Material consequence, however, relies on the context of the claims made; that is, we need knowledge of the nature of things in order to determine the validity of the consequence. Therefore, if we were to substitute certain claims for others, the validity would be destroyed.
For example: “If it is a whale, it is a mammal”
Our knowledge of the context of the statement allows us to affirm that it is valid to state that a whale is a mammal due to prior knowledge about the whale being a mammal. However, if we were to replace “whale” or “mammal” with, perhaps, “wood”, the validity no longer holds. Therefore, our knowledge of the nature of things is crucial in determining material consequence.

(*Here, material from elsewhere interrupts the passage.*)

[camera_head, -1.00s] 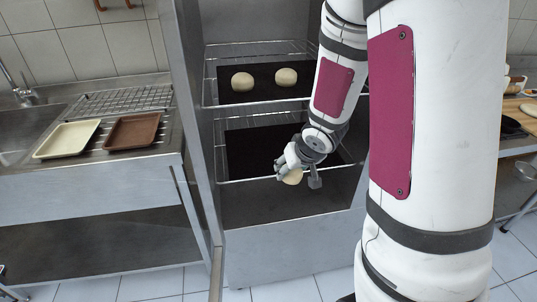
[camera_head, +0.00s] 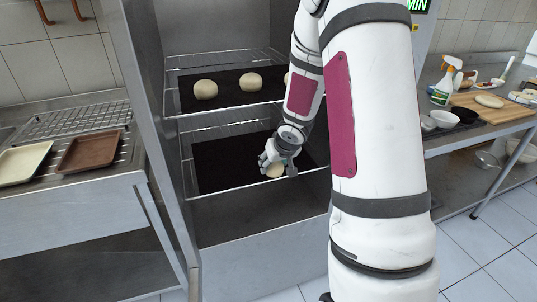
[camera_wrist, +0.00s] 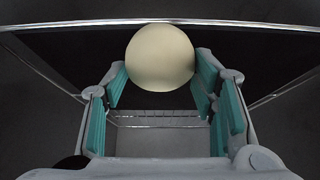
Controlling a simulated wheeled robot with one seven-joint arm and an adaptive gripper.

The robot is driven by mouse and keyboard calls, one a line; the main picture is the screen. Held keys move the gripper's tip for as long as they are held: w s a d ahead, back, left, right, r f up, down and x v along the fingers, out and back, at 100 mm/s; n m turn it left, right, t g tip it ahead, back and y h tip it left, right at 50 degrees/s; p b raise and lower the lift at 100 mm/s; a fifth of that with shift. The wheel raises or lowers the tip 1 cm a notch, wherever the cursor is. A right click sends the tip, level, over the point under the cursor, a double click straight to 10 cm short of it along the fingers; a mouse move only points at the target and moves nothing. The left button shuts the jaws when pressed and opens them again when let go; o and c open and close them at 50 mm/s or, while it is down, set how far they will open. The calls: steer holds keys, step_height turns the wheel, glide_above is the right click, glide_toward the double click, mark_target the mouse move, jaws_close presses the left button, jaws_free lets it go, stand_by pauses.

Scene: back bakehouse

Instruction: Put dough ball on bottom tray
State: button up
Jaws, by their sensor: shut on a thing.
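A pale, round dough ball (camera_wrist: 160,56) sits between the teal pads of my gripper (camera_wrist: 160,78) in the wrist view. My gripper is shut on it. In the head view my gripper (camera_head: 276,168) holds the dough ball (camera_head: 275,171) at the front edge of the bottom tray (camera_head: 225,165), a flat black tray on the lower wire rack. I see nothing else on the bottom tray, though my gripper hides part of it. I cannot tell whether the ball touches the tray.
The upper black tray (camera_head: 228,97) carries dough balls (camera_head: 205,90) and sits above my gripper. The cabinet's metal side wall (camera_head: 150,120) stands at left. A counter at left holds a cream tray (camera_head: 22,163) and a brown tray (camera_head: 92,152). A worktable with bowls is at right.

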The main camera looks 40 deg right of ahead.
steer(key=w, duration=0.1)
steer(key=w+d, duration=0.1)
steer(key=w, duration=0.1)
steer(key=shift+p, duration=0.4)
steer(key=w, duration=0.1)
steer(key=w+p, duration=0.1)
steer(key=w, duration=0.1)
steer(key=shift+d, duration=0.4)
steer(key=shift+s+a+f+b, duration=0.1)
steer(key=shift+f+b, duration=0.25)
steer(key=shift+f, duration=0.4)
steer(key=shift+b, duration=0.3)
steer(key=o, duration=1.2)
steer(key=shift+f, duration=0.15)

Abelard referred to formal and material consequence as perfect and imperfect consequences, respectively. So, if we say that an argument is perfect, we are implying that our knowledge of its validity is irrespective of our knowledge of the world. This notion seems problematic and reminds me of Galileo Galilei’s Two Kinds of Properties in which he argues for estrangement from the world in order to reach truth. He argues that we make a projective error by mistaking features of our ideas about things for properties of the world itself; and therefore for truth. In short, he thinks that our sensory experience of the nature of things is deceptive; we do not see properties of things, we see our ideas about the properties of things.
We can see this correlation with perfect or formal consequences, in which an estrangement from our knowledge of nature of things is required in order to reach validity. However, my problem with this lies here: if we attain knowledge through experience, and if we experience through the senses, then are our senses simply deceiving us, as Galileo infers? If this is so, and if we maintain that experience and sense perception are inalienable then how do we reach perfect entailments?